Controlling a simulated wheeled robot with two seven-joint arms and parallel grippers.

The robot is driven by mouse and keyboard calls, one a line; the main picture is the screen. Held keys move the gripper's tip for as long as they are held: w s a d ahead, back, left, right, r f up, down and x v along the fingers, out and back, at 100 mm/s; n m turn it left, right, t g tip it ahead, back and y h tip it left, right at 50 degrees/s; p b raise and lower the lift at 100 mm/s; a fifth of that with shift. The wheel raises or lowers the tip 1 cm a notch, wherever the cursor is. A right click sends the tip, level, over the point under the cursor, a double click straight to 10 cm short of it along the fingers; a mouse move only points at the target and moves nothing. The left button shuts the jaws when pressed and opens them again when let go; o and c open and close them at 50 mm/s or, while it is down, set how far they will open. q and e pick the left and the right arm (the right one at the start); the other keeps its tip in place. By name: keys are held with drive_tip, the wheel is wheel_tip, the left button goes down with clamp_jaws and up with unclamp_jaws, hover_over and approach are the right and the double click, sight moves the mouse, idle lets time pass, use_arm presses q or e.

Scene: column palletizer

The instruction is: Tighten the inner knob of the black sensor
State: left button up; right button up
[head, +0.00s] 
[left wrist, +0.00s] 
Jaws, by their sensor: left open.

------------------------------------------------------------

SHORT PROBLEM => Every line of the data above should be copied exactly.

RESULT OF THE EXERCISE =>
Controlling a simulated wheeled robot with two seven-joint arms and parallel grippers.

The robot is driven by mouse and keyboard calls, one a line; the main picture is the screen. Held keys move the gripper's tip for as long as they are held: w s a d ahead, back, left, right, r f up, down and x v along the fingers, out and back, at 100 mm/s; n m turn it left, right, t g tip it ahead, back and y h tip it left, right at 50 degrees/s; p b raise and lower the lift at 100 mm/s; a fifth of that with shift. The wheel raises or lowers the tip 1 cm a notch, wherever the cursor is. A right click sends the tip, level, over the point under the cursor, a double click straight to 10 cm short of it along the fingers; a mouse move only points at the target and moves nothing. The left button shuts the jaws when pressed and opens them again when let go; o and c open and close them at 50 mm/s or, while it is down, set how far they will open. q and e pick the left and the right arm (the right one at the start); the other keeps its tip in place. By name: keys are held with drive_tip, the wheel is wheel_tip, the left button goes down with clamp_jaws and up with unclamp_jaws, hover_over and approach are the right and the double click, sight moves the mouse, idle lets time pass, use_arm presses q or e.

Scene: column palletizer

The instruction is: Tighten the inner knob of the black sensor
State: left button up; right button up
[head, +0.00s] 
[left wrist, +0.00s] 
Jaws, by their sensor: left open.

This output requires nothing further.